Records for the exercise:
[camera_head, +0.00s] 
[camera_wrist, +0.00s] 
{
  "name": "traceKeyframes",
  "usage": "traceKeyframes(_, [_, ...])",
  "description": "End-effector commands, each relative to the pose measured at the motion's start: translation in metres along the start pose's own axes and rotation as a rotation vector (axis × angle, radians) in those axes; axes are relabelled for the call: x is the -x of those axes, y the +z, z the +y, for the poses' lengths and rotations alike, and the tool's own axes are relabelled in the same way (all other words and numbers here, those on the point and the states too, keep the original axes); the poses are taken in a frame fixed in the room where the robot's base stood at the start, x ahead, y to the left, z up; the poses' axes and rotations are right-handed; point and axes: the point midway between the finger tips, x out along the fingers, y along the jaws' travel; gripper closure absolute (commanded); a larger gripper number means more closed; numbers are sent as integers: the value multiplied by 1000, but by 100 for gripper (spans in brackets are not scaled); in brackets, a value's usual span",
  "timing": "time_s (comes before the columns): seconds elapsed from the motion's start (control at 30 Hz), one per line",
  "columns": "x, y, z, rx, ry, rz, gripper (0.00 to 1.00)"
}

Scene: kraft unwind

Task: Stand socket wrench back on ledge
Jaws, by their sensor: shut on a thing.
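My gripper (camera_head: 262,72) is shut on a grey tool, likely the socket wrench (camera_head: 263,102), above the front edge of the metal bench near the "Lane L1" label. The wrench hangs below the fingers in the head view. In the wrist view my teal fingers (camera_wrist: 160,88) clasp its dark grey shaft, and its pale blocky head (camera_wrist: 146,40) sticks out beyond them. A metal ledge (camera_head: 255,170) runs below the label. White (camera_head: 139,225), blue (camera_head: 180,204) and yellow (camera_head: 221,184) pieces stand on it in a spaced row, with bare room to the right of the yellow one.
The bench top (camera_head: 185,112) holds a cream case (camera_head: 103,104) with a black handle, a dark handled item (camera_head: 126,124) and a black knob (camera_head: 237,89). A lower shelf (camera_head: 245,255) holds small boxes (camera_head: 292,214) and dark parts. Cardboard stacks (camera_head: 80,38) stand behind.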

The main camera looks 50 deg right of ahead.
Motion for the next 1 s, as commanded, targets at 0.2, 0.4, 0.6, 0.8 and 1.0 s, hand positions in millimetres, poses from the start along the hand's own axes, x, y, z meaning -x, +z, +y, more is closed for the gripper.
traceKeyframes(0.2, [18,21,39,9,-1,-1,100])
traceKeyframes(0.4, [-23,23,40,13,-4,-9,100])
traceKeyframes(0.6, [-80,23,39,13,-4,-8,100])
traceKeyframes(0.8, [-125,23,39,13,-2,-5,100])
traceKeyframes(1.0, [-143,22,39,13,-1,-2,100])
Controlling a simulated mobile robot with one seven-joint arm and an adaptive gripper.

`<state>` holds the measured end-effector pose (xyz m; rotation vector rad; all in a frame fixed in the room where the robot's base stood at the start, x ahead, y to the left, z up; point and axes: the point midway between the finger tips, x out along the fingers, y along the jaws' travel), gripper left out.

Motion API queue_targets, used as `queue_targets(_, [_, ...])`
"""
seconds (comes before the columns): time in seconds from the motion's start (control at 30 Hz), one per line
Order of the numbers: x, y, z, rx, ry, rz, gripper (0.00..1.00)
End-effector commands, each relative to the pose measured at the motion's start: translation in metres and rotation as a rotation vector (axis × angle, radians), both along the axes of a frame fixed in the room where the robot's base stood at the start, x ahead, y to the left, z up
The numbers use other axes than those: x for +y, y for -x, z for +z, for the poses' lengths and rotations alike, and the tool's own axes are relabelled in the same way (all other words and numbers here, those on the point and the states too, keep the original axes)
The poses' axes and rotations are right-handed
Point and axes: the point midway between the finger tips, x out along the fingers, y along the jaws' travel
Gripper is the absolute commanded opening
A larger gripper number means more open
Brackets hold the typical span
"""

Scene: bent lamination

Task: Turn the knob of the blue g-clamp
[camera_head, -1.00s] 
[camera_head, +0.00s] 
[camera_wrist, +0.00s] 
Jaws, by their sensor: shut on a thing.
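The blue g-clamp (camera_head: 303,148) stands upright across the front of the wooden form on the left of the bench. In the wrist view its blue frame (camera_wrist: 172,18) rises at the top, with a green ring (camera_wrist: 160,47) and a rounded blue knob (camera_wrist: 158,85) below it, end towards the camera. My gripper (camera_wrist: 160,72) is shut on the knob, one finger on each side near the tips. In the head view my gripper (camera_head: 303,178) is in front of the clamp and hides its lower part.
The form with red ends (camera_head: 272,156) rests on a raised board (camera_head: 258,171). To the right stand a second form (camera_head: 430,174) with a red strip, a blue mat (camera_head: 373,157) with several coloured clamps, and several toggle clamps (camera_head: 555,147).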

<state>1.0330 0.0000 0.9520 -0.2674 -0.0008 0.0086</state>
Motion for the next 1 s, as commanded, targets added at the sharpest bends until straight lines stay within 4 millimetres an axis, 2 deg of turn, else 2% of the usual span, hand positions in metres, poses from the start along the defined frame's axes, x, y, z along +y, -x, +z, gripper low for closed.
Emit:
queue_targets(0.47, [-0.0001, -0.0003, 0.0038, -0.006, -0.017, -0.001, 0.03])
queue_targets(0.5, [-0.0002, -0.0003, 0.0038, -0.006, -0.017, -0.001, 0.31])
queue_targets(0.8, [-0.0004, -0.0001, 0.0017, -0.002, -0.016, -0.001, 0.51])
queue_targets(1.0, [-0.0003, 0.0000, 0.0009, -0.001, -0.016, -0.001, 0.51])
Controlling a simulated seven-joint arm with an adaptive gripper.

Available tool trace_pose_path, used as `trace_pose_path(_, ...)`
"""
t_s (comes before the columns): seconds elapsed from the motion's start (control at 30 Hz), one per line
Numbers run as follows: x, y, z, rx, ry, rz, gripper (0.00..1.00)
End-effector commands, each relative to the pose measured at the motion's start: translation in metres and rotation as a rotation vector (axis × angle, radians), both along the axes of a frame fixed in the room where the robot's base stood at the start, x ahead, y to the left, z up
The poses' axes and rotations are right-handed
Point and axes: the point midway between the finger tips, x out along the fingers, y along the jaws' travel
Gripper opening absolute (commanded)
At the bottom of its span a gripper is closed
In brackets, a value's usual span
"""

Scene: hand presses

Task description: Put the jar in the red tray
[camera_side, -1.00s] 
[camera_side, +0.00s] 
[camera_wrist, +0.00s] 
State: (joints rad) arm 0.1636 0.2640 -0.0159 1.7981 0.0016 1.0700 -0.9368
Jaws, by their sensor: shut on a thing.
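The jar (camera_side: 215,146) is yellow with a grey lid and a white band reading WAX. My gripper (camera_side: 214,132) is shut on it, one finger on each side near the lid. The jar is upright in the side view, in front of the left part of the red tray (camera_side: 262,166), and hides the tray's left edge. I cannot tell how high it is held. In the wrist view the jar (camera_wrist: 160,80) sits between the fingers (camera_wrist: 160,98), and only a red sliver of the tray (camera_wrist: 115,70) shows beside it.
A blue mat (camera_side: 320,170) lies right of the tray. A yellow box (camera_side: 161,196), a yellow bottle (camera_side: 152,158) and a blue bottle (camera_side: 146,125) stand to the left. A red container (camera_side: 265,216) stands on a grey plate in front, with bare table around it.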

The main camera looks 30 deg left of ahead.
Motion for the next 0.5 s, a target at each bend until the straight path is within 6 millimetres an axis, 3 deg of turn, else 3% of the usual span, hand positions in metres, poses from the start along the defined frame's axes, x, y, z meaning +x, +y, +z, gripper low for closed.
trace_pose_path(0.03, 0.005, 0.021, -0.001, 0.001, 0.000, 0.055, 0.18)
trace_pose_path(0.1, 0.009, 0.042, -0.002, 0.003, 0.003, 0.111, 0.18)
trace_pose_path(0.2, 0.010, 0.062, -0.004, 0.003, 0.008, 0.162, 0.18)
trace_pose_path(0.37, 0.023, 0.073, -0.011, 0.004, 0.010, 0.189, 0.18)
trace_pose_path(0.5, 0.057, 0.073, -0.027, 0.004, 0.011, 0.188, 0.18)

The request:
Take every line from the data above that holds "simulated" and copy it out.

Solution to the problem:
Controlling a simulated mobile robot with one seven-joint arm and an adaptive gripper.
Controlling a simulated seven-joint arm with an adaptive gripper.

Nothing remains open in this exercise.